EXERCISE TASK → Your task is to quote exactly the run of lines that starts at the line containing "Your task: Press" and ends at the line containing "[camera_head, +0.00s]", including both.

LISTED ENTRIES →
____________

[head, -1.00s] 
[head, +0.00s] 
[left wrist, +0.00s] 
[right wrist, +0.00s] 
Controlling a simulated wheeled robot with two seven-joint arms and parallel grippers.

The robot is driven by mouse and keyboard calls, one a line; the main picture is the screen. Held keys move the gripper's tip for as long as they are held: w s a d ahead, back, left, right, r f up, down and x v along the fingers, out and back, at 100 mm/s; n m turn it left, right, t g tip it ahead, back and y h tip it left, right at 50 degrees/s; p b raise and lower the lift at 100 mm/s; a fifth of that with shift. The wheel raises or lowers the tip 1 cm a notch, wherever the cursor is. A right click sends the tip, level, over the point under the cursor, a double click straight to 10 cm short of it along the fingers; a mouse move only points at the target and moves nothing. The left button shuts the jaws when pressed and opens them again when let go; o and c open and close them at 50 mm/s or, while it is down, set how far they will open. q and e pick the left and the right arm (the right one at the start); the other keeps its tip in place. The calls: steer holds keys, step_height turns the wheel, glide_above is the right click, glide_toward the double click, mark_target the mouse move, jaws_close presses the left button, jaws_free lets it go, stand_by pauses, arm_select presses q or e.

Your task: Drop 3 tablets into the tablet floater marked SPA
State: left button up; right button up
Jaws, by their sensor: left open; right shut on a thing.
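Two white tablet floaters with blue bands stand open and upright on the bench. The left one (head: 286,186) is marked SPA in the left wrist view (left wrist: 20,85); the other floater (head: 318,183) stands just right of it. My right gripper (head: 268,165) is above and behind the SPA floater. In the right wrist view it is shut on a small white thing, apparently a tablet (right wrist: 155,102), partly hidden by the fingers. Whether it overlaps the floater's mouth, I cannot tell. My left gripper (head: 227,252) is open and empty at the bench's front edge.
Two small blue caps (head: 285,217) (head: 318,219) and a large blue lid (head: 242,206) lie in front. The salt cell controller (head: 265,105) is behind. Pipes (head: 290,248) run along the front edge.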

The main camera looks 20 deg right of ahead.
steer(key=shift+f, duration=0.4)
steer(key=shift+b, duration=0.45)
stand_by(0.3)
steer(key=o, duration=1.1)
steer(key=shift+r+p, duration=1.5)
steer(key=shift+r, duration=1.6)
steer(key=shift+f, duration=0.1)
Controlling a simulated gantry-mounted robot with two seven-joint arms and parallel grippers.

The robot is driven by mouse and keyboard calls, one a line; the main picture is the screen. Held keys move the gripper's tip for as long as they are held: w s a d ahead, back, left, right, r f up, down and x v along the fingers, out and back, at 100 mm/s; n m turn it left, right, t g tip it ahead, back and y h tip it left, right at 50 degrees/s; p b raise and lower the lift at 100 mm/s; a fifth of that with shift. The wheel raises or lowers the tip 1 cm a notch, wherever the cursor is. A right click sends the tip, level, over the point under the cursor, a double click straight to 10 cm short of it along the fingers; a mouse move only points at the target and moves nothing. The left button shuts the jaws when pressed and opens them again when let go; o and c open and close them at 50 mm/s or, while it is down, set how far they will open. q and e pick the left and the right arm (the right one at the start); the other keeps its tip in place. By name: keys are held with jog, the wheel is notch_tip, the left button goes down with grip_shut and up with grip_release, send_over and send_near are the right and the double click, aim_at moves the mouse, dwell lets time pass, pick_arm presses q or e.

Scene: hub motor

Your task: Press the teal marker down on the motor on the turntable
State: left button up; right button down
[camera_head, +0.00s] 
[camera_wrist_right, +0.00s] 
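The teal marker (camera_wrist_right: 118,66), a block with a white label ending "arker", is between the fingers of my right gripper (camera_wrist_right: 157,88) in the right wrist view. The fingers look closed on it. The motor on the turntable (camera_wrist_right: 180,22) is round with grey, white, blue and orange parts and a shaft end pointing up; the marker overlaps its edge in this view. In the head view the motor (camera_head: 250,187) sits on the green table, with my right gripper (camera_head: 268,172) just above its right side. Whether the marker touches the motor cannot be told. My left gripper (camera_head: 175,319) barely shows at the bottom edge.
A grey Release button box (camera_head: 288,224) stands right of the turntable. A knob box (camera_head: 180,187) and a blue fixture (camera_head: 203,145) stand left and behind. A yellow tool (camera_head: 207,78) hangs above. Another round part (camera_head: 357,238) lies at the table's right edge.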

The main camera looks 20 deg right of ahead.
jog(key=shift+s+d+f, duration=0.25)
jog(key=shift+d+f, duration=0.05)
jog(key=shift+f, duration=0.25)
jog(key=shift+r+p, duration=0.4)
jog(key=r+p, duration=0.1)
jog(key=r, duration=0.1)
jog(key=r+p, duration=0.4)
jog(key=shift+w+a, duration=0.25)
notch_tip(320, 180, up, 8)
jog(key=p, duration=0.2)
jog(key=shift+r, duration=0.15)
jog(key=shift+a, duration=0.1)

____________

PROBLEM SOLUTION →
Your task: Press the teal marker down on the motor on the turntable
State: left button up; right button down
[camera_head, +0.00s] 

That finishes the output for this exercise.